Dunedin Consort

Hunterian Museum, University of Glasgow

Keith Bruce

four stars

WITH the busy group’s last concert of the old year being a hugely praised Bach recital on Hogmanay at London’s Wigmore Hall, the Dunedin Consort’s first appearance of 2019 risked sounding an austere event. Entitled “Beginning of the Revolution”, it recreated a recital at the home of “early music” pioneer Arnold Dolmetsch in Bloomsbury, London, in February 1896, which was a strictly chronological sequence played on period instruments including Purcell, Handel and Rameau alongside the less well-known John Jenkins, Henry Lawes, and Johann Kuhnau.

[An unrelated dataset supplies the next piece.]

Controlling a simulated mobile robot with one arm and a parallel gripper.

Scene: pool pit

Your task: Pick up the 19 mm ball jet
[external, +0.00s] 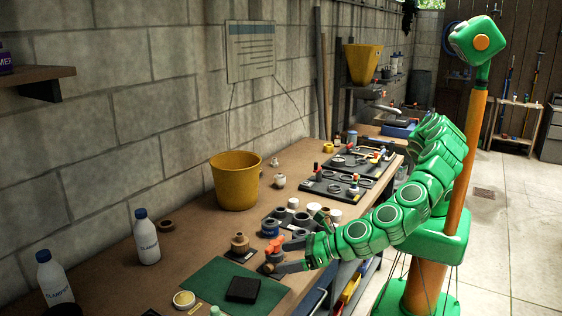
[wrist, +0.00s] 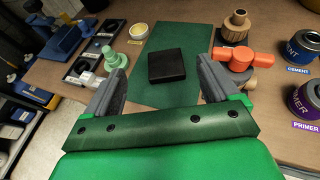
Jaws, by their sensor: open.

With the ensemble’s artistic director, Glasgow University’s Professor John Butt in charge, and at the harpsichord, it was, of course, anything but dry. Here was a further reminder, if one was needed, that the Dunedin Consort is – as well as much else – a vehicle for an inspirational teacher to share his practice with the wider public. Just as Dolmetsch was evangelical in having baroque music heard, Butt and his associates are in the forefront of historically informed performance over a century later. The crucial difference is that the evidence suggests that Dolmetsch and his family group were not the most able of musicians, while, as Butt himself suggested, “we are actually quite good.”

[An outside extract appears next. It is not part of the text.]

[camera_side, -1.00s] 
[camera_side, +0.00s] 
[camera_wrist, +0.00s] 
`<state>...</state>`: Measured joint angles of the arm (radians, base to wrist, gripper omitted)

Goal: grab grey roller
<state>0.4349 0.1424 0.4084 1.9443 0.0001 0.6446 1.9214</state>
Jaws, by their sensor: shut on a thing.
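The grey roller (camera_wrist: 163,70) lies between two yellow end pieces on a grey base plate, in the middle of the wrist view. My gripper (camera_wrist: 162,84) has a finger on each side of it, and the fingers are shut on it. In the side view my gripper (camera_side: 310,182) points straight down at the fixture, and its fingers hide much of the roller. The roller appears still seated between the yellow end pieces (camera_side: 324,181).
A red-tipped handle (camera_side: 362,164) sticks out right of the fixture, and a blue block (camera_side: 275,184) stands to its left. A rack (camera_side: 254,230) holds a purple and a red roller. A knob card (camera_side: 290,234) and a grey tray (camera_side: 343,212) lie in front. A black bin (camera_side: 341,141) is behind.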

Whether or not the guests at the Dolmetsch home back then – who included James Joyce and Ezra Pound – recognised that, this music must surely have been excruciating when badly played. Happily its intricacies were in good hands here, starting with the delicious interplay between the viols of Jonathan Manson and Alison McGillivray on a Jenkins’s Pavane and later including a virtuoso and melody-packed sonata by Benedetto Marcello played by Manson. Butt was in his solo element on Kuhnau’s David and Goliath, the Old Testament story depicted in some of the earliest programme music we know. Soprano Rachel Redmond had a cameo on two lute songs by Henry Lawes and violinist Huw Daniel joined the ensemble for a Handel sonata.

Time considerations curtailed the programme a little here (to the great disappointment of a capacity house denied Butt playing from Book 2 of Bach’s Well-Tempered Clavier), but fortunate folk in Madrid, or listening on Spanish radio, hear the full concert on Wednesday.